Things like that. I’m talking about the questions that get the really heated debate on both sides, the kind we torture ourselves over.

They simply don’t matter.

Here’s why:

The fact that very strong arguments can be made in both cases suggests that the expected marginal superiority of one argument versus the other is going to be minimal.

Therefore we shouldn’t waste our time torturing ourselves about them we should just pick a direction and move on.

We should instead be spending our time on the smaller clear cut decisions which we often ignore or neglect because they seem small.

This philosophy applies both to countries and individuals.

Right or wrong?

You are clearly right.

There was recently a heated debate on an issue. Very strong arguments were made in both cases. In the end the issue was only resolved through war. That certainly suggest to me that the expected marginal superiority of one argument versus the other was minimal.

Oh, the issue?
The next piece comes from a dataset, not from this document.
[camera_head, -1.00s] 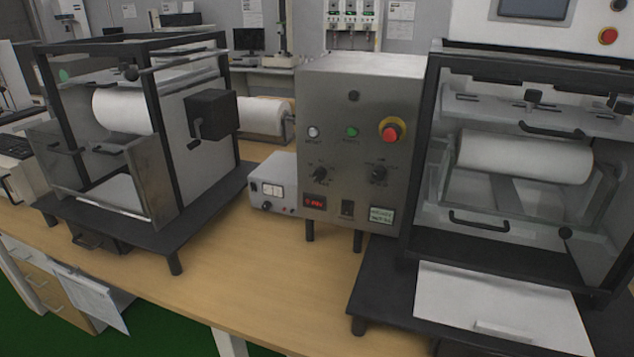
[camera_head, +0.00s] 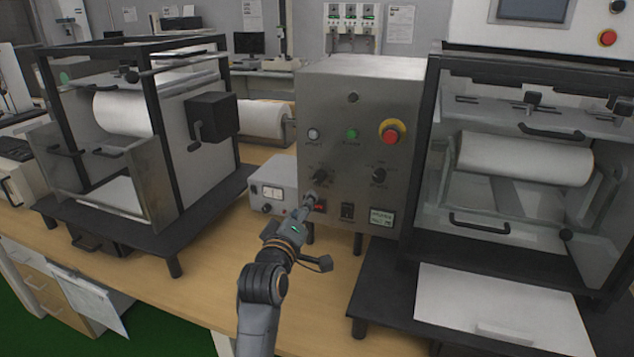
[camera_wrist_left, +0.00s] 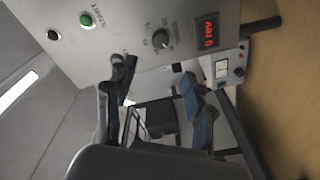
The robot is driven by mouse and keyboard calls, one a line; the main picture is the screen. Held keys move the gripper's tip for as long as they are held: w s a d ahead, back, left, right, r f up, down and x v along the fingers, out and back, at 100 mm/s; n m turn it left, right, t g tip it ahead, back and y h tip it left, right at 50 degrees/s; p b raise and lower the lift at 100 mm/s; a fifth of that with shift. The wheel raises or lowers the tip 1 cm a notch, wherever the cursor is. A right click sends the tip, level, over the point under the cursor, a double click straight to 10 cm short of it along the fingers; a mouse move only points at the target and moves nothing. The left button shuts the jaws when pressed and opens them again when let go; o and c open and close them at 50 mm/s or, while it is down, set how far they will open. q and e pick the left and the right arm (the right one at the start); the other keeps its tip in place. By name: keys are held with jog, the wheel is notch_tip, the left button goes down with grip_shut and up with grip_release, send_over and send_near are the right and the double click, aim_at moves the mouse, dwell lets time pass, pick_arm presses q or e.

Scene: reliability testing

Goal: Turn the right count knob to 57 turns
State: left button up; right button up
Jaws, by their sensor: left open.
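The right count knob (camera_head: 379,174) is a black dial on the front of the grey control box (camera_head: 340,105). A similar left knob (camera_head: 320,175) sits beside it, and a dial near the red display, which seems to be this left knob, also shows in the left wrist view (camera_wrist_left: 160,38). The red display (camera_wrist_left: 208,31) reads "0 rev". My left gripper (camera_head: 309,199) is in front of the lower left of the panel, below the left knob and partly over the display. Its fingers (camera_wrist_left: 157,76) are spread with nothing between them. My right gripper does not show.
A red emergency button (camera_head: 392,131) and a green button (camera_head: 352,133) are above the knobs. A small white meter box (camera_head: 270,190) stands just left of the control box. Framed roller machines stand left (camera_head: 170,130) and right (camera_head: 520,160).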

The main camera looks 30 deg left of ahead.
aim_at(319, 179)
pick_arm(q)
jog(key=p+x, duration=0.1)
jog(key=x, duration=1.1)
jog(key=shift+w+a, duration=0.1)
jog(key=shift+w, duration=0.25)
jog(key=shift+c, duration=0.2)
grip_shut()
That would be slavery.

Global warming likewise. Very strong arguments be made in both cases. Yet the one thing that both sides agree on is that the wrong decision will lead to millions of needless deaths, at the very least.

Clearly we shouldn’t waste our time torturing ourselves about issues such as slavery or climate change. We should just pick a direction at random and move on.

Agreed?

Well…if we do what you suggested regarding abortion…haven’t we essentially made our position pro-choice then?

I thought the whole point of being on one side or the other of that debate was that you wanted the other side to see it your way and be legislated into obeying it. So by making your choice and moving on, and recognizing that the other half of the debate is making their choice and moving on, you still have each side expecting the other side to fall in line. There really is no “agree to disagree” with that is there?

And most people feel that way about all the big questions, hence the never ending arguing. It’s not about making up your own mind and moving on, it’s about changing other’s minds.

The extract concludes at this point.